Your goal » Skip the images and copy each record exactly as written.

◆ ◆ ◆

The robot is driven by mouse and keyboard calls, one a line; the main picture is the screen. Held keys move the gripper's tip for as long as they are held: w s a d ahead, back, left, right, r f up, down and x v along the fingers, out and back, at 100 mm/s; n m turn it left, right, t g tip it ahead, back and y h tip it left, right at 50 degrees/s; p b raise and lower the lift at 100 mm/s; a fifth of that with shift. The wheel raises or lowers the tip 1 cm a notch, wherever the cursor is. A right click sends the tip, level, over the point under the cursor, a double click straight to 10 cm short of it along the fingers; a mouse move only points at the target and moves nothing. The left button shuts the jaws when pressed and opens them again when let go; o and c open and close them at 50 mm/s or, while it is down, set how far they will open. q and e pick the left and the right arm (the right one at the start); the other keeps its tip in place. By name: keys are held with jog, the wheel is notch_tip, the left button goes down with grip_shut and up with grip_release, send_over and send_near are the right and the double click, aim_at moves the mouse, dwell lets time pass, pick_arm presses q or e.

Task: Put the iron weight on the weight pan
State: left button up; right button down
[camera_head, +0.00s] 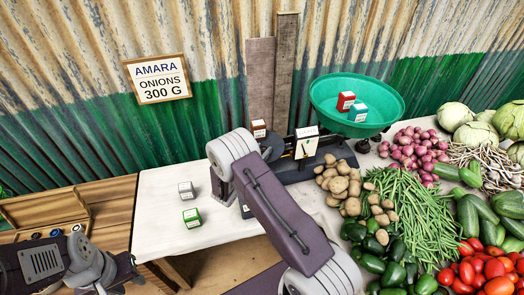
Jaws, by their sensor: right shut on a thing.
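My right arm (285,218) reaches up from the bottom over the left end of the scale (304,170). Its gripper lies behind my own wrist and arm, shut on a thing that I cannot make out. The scale's green pan (378,124) is on the right and holds a red box (346,102) and a blue-and-white box (358,113). The weight pan is hidden behind my right arm. I cannot pick out the iron weight for certain. My left arm is at the lower left; its fingertips cannot be made out.
A grey-white box (186,189) and a green box (192,218) stand on the white table (160,215). A brown-and-white box (258,129) stands behind my right wrist. A wooden crate (45,212) with small round pieces is at left. Potatoes (338,182) and beans (410,210) crowd the right.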

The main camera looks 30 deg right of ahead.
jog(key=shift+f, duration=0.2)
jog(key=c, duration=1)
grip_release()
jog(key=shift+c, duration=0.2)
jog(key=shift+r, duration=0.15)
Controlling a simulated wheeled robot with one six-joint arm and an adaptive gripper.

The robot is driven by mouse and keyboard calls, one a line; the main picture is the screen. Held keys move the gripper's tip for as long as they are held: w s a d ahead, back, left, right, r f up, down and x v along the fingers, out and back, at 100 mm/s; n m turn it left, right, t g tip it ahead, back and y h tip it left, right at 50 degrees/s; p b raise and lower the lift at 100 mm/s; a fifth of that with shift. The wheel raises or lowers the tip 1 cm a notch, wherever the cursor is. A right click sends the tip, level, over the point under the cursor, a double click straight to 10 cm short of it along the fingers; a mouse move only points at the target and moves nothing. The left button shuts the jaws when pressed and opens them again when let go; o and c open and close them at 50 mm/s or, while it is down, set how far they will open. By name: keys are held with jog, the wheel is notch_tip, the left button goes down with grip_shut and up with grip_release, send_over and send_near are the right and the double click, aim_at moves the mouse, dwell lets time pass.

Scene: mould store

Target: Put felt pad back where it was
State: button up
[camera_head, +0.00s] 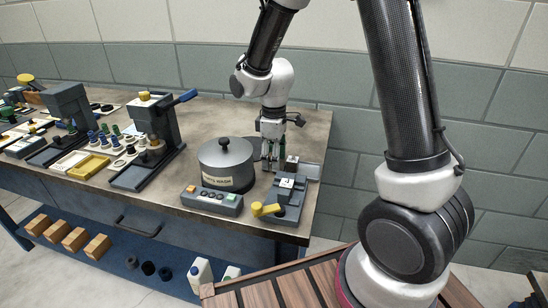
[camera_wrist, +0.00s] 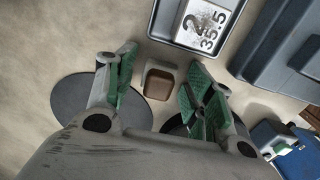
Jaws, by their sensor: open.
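My gripper (camera_head: 271,150) is open beside the grey lidded pot, over the right part of the bench. In the wrist view its green-padded fingers (camera_wrist: 164,72) are spread around a small light-grey block with a brown face (camera_wrist: 158,84), with gaps on both sides. I cannot tell whether this block is the felt pad. A flat dark disc (camera_wrist: 72,100) lies beside and partly behind the left finger. Another dark round thing is mostly hidden behind the right finger.
The grey pot (camera_head: 226,165) stands left of the gripper. A button box (camera_head: 211,200) and a yellow-knobbed fixture (camera_head: 287,199) are in front. A tray with a numbered plate (camera_wrist: 202,25) is close by. Presses and small parts fill the left bench.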

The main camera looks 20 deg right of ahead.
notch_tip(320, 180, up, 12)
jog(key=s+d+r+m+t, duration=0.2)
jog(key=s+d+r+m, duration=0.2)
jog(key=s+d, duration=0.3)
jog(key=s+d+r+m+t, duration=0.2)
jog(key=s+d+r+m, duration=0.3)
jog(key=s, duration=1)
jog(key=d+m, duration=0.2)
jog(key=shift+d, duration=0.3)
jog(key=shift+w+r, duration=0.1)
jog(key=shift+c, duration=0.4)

◆ ◆ ◆

Output for this exercise »
The robot is driven by mouse and keyboard calls, one a line; the main picture is the screen. Held keys move the gripper's tip for as long as they are held: w s a d ahead, back, left, right, r f up, down and x v along the fingers, out and back, at 100 mm/s; n m turn it left, right, t g tip it ahead, back and y h tip it left, right at 50 degrees/s; p b raise and lower the lift at 100 mm/s; a fifth of that with shift. The wheel raises or lowers the tip 1 cm a notch, wherever the cursor is. A right click sends the tip, level, over the point under the cursor, a double click straight to 10 cm short of it along the fingers; a mouse move only points at the target and moves nothing. The left button shuts the jaws when pressed and opens them again when let go; o and c open and close them at 50 mm/s or, while it is down, set how far they will open. q and e pick the left and the right arm (the right one at the start); the other keeps its tip in place. By name: keys are held with jog, the wheel is notch_tip, the left button goes down with grip_shut and up with grip_release, send_over and send_near are the right and the double click, aim_at moves the mouse, dwell lets time pass, pick_arm presses q or e.

Task: Put the iron weight on the weight pan
State: left button up; right button down
[camera_head, +0.00s] 
Jaws, by their sensor: right shut on a thing.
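My right arm (285,218) reaches up from the bottom over the left end of the scale (304,170). Its gripper lies behind my own wrist and arm, shut on a thing that I cannot make out. The scale's green pan (378,124) is on the right and holds a red box (346,102) and a blue-and-white box (358,113). The weight pan is hidden behind my right arm. I cannot pick out the iron weight for certain. My left arm is at the lower left; its fingertips cannot be made out.
A grey-white box (186,189) and a green box (192,218) stand on the white table (160,215). A brown-and-white box (258,129) stands behind my right wrist. A wooden crate (45,212) with small round pieces is at left. Potatoes (338,182) and beans (410,210) crowd the right.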

The main camera looks 30 deg right of ahead.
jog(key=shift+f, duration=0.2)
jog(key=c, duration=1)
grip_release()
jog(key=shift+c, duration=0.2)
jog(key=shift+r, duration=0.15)
Controlling a simulated wheeled robot with one six-joint arm and an adaptive gripper.

The robot is driven by mouse and keyboard calls, one a line; the main picture is the screen. Held keys move the gripper's tip for as long as they are held: w s a d ahead, back, left, right, r f up, down and x v along the fingers, out and back, at 100 mm/s; n m turn it left, right, t g tip it ahead, back and y h tip it left, right at 50 degrees/s; p b raise and lower the lift at 100 mm/s; a fifth of that with shift. The wheel raises or lowers the tip 1 cm a notch, wherever the cursor is. A right click sends the tip, level, over the point under the cursor, a double click straight to 10 cm short of it along the fingers; a mouse move only points at the target and moves nothing. The left button shuts the jaws when pressed and opens them again when let go; o and c open and close them at 50 mm/s or, while it is down, set how far they will open. By name: keys are held with jog, the wheel is notch_tip, the left button goes down with grip_shut and up with grip_release, send_over and send_near are the right and the double click, aim_at moves the mouse, dwell lets time pass.

Scene: mould store

Target: Put felt pad back where it was
State: button up
[camera_head, +0.00s] 
[camera_wrist, +0.00s] 
Jaws, by their sensor: open.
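My gripper (camera_head: 271,150) is open beside the grey lidded pot, over the right part of the bench. In the wrist view its green-padded fingers (camera_wrist: 164,72) are spread around a small light-grey block with a brown face (camera_wrist: 158,84), with gaps on both sides. I cannot tell whether this block is the felt pad. A flat dark disc (camera_wrist: 72,100) lies beside and partly behind the left finger. Another dark round thing is mostly hidden behind the right finger.
The grey pot (camera_head: 226,165) stands left of the gripper. A button box (camera_head: 211,200) and a yellow-knobbed fixture (camera_head: 287,199) are in front. A tray with a numbered plate (camera_wrist: 202,25) is close by. Presses and small parts fill the left bench.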

The main camera looks 20 deg right of ahead.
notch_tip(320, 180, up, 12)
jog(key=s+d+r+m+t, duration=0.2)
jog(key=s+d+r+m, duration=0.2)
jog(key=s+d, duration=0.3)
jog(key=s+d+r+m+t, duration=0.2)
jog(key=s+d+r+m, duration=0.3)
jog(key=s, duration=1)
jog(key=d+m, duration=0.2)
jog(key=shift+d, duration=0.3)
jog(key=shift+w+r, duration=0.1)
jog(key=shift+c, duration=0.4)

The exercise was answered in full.